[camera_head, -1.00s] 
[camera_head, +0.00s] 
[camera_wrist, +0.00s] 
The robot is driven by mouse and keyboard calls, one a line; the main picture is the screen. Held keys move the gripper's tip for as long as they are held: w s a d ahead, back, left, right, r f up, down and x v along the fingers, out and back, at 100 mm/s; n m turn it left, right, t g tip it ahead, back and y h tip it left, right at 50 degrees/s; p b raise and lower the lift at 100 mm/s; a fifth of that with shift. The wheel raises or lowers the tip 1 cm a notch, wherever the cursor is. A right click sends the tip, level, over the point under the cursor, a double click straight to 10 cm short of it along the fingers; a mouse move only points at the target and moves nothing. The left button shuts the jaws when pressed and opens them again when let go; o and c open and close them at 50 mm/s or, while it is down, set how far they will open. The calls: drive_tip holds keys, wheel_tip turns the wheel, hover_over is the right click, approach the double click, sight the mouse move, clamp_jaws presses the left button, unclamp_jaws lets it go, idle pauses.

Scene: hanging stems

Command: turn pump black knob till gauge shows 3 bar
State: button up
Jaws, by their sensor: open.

━━━━━━━━

SHORT TASK: Restate the data above word for word.

RESPONSE:
[camera_head, -1.00s] 
[camera_head, +0.00s] 
[camera_wrist, +0.00s] 
The robot is driven by mouse and keyboard calls, one a line; the main picture is the screen. Held keys move the gripper's tip for as long as they are held: w s a d ahead, back, left, right, r f up, down and x v along the fingers, out and back, at 100 mm/s; n m turn it left, right, t g tip it ahead, back and y h tip it left, right at 50 degrees/s; p b raise and lower the lift at 100 mm/s; a fifth of that with shift. The wheel raises or lowers the tip 1 cm a notch, wherever the cursor is. A right click sends the tip, level, over the point under the cursor, a double click straight to 10 cm short of it along the fingers; a mouse move only points at the target and moves nothing. The left button shuts the jaws when pressed and opens them again when let go; o and c open and close them at 50 mm/s or, while it is down, set how far they will open. The calls: drive_tip holds keys, wheel_tip turns the wheel, hover_over is the right click, approach the double click, sight the mouse move, clamp_jaws presses the left button, unclamp_jaws lets it go, idle pauses.

Scene: hanging stems

Command: turn pump black knob till gauge shows 3 bar
State: button up
Jaws, by their sensor: open.

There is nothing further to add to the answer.